Bahram Beyzaie is a leading Iranian playwright, filmmaker, and scholar of global performance traditions, cinema and mythology.
Drawing on the rich cultural heritage of his native country, Iran, along with its often-disputatious politics, Beyzaie has been instrumental in reinterpreting and re-presenting Iran’s ancient mythology and dramatic rituals for a modern audience. He has achieved this through the production of twelve feature films, five monographs and more than 100 plays and film scripts.

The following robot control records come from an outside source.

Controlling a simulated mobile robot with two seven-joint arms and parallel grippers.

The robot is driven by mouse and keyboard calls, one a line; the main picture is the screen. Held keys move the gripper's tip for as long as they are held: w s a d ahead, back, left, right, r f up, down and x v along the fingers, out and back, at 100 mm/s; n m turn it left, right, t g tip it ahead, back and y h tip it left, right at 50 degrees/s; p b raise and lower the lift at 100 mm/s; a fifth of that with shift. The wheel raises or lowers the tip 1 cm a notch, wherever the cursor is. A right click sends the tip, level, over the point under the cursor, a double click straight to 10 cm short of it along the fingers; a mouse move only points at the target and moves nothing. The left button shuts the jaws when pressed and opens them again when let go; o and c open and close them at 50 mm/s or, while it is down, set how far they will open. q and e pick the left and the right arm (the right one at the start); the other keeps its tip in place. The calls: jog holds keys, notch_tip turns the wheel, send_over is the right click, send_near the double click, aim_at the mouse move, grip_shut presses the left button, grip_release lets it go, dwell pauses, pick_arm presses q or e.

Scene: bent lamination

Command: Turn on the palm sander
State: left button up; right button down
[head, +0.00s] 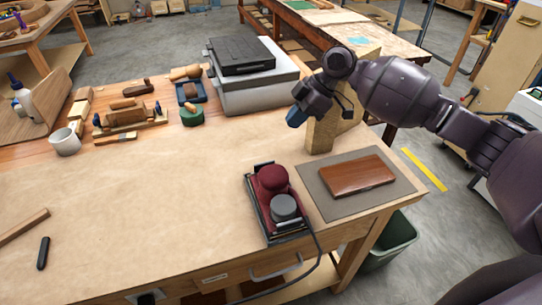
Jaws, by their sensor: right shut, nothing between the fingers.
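The palm sander (274,200) lies near the front right of the workbench. It has a dark red body with a round red knob at its far end, a grey round part (284,207) at its near end, and a black base. A black cord runs from it over the bench's front edge. My right gripper (294,118) is shut and empty, above the bench beyond the sander and in front of a wooden block. It is apart from the sander. Whether the sander is on cannot be told. My left gripper is not in view.
A brown board (358,176) on a grey mat (325,205) lies right of the sander. A wooden block (321,136) stands behind. The bench middle is clear.

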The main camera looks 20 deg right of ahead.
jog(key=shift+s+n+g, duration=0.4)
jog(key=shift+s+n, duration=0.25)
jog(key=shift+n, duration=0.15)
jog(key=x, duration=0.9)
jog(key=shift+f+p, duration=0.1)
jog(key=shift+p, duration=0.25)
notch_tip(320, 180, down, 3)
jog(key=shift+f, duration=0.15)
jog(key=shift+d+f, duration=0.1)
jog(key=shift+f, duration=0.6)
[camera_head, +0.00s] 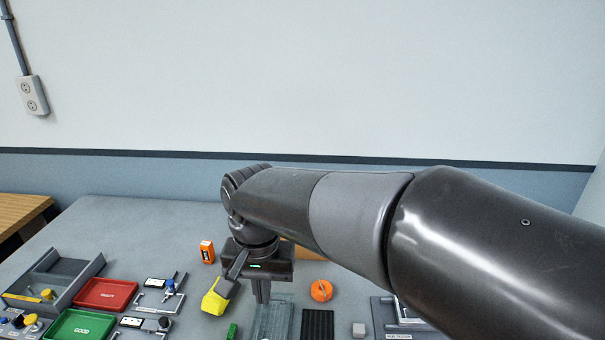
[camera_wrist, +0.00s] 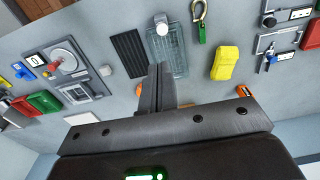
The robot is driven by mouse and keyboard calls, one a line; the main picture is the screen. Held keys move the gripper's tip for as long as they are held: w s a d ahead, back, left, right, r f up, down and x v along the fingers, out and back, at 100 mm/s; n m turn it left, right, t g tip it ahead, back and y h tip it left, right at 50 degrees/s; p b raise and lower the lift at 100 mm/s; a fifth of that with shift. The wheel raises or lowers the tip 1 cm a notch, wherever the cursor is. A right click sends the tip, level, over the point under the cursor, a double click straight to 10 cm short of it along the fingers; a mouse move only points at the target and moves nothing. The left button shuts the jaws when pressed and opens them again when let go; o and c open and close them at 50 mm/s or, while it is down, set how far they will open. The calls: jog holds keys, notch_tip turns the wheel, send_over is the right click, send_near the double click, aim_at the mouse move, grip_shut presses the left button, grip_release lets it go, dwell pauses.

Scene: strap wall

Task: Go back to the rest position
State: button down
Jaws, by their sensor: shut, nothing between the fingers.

His landmark ‘anti-war’ film, Bashu: the Little Stranger (1986) was voted – in what is undoubtedly a highly competitive field – ‘the best Iranian film of all time’ by 150 Iranian film critics and scholars.

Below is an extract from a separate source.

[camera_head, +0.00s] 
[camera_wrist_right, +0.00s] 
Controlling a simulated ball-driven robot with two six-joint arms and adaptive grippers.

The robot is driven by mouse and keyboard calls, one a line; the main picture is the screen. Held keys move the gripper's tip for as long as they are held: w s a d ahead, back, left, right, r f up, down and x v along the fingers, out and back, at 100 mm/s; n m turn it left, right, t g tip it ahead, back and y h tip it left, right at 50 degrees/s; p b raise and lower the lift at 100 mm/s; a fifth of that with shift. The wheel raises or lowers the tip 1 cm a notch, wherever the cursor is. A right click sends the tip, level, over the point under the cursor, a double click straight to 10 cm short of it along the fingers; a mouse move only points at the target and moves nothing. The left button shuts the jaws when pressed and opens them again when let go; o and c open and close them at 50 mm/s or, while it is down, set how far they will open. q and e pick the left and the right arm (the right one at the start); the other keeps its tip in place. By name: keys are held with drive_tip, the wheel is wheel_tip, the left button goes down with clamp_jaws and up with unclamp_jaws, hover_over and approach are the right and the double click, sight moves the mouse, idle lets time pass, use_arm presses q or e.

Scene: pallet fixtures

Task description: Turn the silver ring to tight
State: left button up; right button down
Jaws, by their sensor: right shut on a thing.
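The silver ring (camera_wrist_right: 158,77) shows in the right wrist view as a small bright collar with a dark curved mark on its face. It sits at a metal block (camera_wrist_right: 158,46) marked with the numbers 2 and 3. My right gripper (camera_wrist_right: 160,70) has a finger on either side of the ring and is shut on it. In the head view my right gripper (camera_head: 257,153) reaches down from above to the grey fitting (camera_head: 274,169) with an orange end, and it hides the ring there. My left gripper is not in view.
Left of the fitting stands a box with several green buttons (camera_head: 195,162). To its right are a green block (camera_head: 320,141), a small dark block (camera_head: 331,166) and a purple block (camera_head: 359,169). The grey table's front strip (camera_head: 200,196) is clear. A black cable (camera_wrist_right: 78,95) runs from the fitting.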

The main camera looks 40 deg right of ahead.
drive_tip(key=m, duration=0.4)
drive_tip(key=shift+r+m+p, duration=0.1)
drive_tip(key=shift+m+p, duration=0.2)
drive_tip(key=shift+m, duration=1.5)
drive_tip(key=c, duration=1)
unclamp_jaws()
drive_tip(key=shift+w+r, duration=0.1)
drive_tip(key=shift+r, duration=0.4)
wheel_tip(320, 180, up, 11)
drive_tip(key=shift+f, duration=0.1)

Growing up in the formative period of Iranian nationalism and being witness to the tumultuous events that led to the overthrow of the monarchy and the establishment of the Islamic Republic in 1979, Beyzaie’s work reflects his critical engagement with the notions of identity, modernity and cultural appropriation.
He is famous, among other things, for drawing on and reinterpreting pre-Islamic Iranian mythology largely, though by no means exclusively, reflected in the Shahnameh, or Book of Kings, an extensive poetic redaction of these historical myths produced by poet Ferdowsi in the tenth and eleventh centuries CE, and regarded by many in the Persian speaking world as the chief repository of their narratives of identity, from the creation of the world till the fall of the last great Persian dynasty – the Sasanians – to the Arab Muslim conquerors in the seventh century CE. Like most historical mythologies, it also widely interrogated as a reservoir of ethics and values, an educative text for princes and people alike.
Two of his plays particularly stand out for me. The first, on the mythical hero, Arash, adeptly turns the narrative of the hero on its head by critiquing the popular affectation, indeed obsession, with saviours, and the relegation of personal responsibility this entails. His poignant, Death of Yazdegird, about the fall of the last Sasanian monarch, which was staged in 1979 and filmed in 1981, is an apt metaphor for the fall of the Shah and the onset of the Islamic Revolution. Dealing with issues as diverse as the collapse of empires, identity and the nature of history, the play ends on a characteristically ambivalent – some may even say melancholy – note as people watch the transition from one order to another and wonder aloud whether the optimism of a new dawn may be misplaced.
Chancellor, in recognition of his major contribution to Iranian culture and the Arts, I invite you to confer the degree of Doctor of Letters, honoris causa, on Professor Bahram Beyzaie.